Replaced Broken flexplate | Ford Explorer Forums - Serious Explorations

  • Register Today It's free!

Replaced Broken flexplate


Well-Known Member
June 17, 2008
Reaction score
City, State
1991 XLT Manual Locks
Year, Model & Trim Level
I suspected my flexplate was cracking cause of the weird noise when I starting. This went on for about a month before it cracked enough to not the let the starter engage the teeth. So my plan was to try to do this without dropping the tranny completely. This is how I did it Picts taking looking up. You see those long black bolts I screwed those 8" long bolts in on the top to keep the tranny aligned and just slid the tranny and transfer case still attached back on those bolts supported with a floorjack. Just enough room to get a ratchet in there to get the flexplate out.




Looks like you've got a bit of a oil pan gasket or rear main seal issue too. Interesting method to accessing that area. I didn't realize there was that much slip on the driveshafts to get that much movement. Very interesting.

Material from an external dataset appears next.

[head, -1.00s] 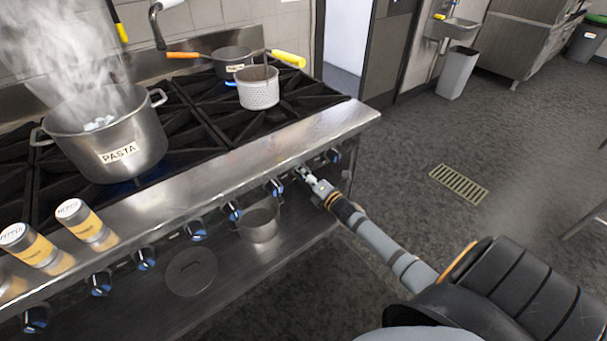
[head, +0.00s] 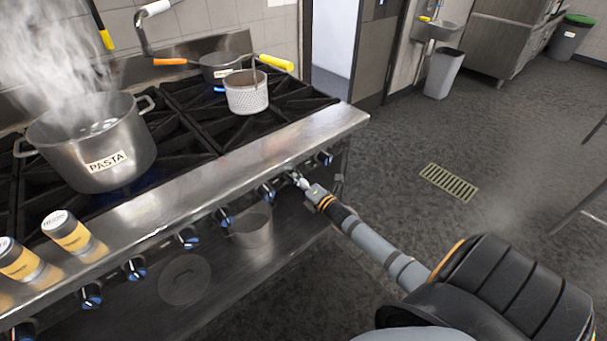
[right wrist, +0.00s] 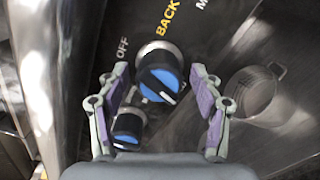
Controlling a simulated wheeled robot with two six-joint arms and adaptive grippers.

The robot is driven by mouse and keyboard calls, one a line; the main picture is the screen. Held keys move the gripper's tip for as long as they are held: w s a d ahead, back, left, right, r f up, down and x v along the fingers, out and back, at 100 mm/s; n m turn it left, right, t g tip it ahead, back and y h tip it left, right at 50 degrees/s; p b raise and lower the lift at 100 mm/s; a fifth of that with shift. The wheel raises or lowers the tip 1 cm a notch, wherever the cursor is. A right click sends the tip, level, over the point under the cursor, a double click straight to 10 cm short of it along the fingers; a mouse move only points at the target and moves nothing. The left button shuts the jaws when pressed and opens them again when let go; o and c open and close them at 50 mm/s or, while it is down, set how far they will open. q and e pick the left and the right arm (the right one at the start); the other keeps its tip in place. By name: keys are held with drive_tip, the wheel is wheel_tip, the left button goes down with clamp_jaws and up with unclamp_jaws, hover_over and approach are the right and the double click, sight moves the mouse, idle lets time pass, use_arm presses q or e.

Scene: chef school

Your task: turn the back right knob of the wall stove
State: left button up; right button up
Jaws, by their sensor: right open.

No the driveshafts have to come off. I said the transfer case is still attached to the transmission. You have to take off the tranny cross support unhook the tranny lines from the tranny take out the dip stick. Unhook the throttle linkage disconnect some electrical connectors to the tranny that's about it. The backend of the transfercase is held up with a floorjack. I mean its pretty much ready to drop out just those two long bolts keeping it aligned so putting it back together was much easier.
It doesn't just slide back this far easily. There is plenty of space in under the floor tunnel. The bulge on the bellhousing where the starter goes that hits the Y-pipe keeping the tranny from sliding back enough. You have to let the tranny droop downward angle then wiggle it back then raise all the way up wiggle it over the Y-pipe while using a prybar to help it over then it slides back enough space to get the flexplate out.

Ah, thanks for clearing that up. Still interesting for those that need to get in there. I doubt a rear main could be done this way but definitely a torque converter and maybe an input shaft seal. I imagine it went back together pretty quick.